* [Goal of the exercise]: Scan the listing below. Report each line that includes "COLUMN".

* [Recorded information]:
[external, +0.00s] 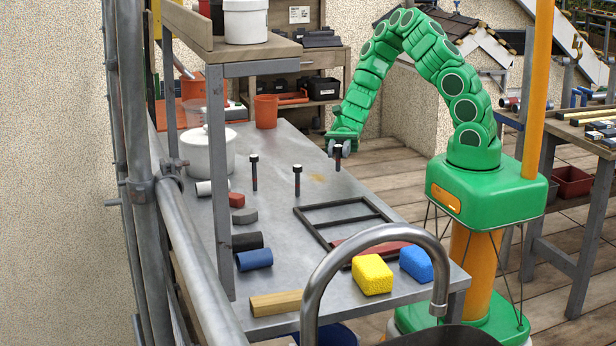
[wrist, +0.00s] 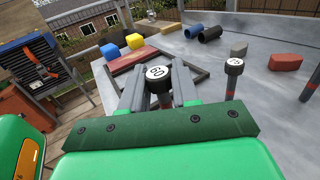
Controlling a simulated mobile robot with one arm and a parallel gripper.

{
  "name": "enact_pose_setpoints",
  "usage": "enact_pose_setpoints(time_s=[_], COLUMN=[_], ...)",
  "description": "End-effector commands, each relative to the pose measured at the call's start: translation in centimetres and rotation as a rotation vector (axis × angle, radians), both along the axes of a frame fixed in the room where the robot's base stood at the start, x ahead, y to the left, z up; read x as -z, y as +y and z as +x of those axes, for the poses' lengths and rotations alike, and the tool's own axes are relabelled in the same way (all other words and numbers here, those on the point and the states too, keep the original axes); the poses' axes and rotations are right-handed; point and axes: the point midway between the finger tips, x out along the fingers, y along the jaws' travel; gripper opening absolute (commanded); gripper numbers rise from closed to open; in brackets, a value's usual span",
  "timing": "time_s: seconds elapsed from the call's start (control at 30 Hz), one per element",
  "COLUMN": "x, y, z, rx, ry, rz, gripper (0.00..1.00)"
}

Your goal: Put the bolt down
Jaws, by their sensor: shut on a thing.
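My gripper (external: 338,146) is shut on a dark bolt (external: 338,160) near the far right edge of the grey metal table (external: 275,146). The bolt is upright, and I cannot tell whether its lower end touches the table. In the wrist view, the held bolt's round white-marked head (wrist: 158,73) shows between my gripper's two grey fingers (wrist: 158,92); its shaft is mostly hidden. Two similar bolts stand upright on the table to the left, one nearer the middle (external: 297,181) and one farther left (external: 254,173).
A dark rectangular frame (external: 310,226) lies on the table with a red piece (external: 350,243) at its near end. Yellow (external: 372,275) and blue (external: 416,264) blocks sit at the near edge. A white pot (external: 208,155) and an orange cup (external: 265,111) stand farther back.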

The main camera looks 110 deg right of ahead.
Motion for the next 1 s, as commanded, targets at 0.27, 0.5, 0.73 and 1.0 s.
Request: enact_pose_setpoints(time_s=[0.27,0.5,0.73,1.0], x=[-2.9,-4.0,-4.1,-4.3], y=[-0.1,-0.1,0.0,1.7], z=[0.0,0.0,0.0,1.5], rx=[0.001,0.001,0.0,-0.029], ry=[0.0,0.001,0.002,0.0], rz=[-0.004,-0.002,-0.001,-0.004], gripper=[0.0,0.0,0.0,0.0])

* [Solution]:
  "usage": "enact_pose_setpoints(time_s=[_], COLUMN=[_], ...)",
  "COLUMN": "x, y, z, rx, ry, rz, gripper (0.00..1.00)"

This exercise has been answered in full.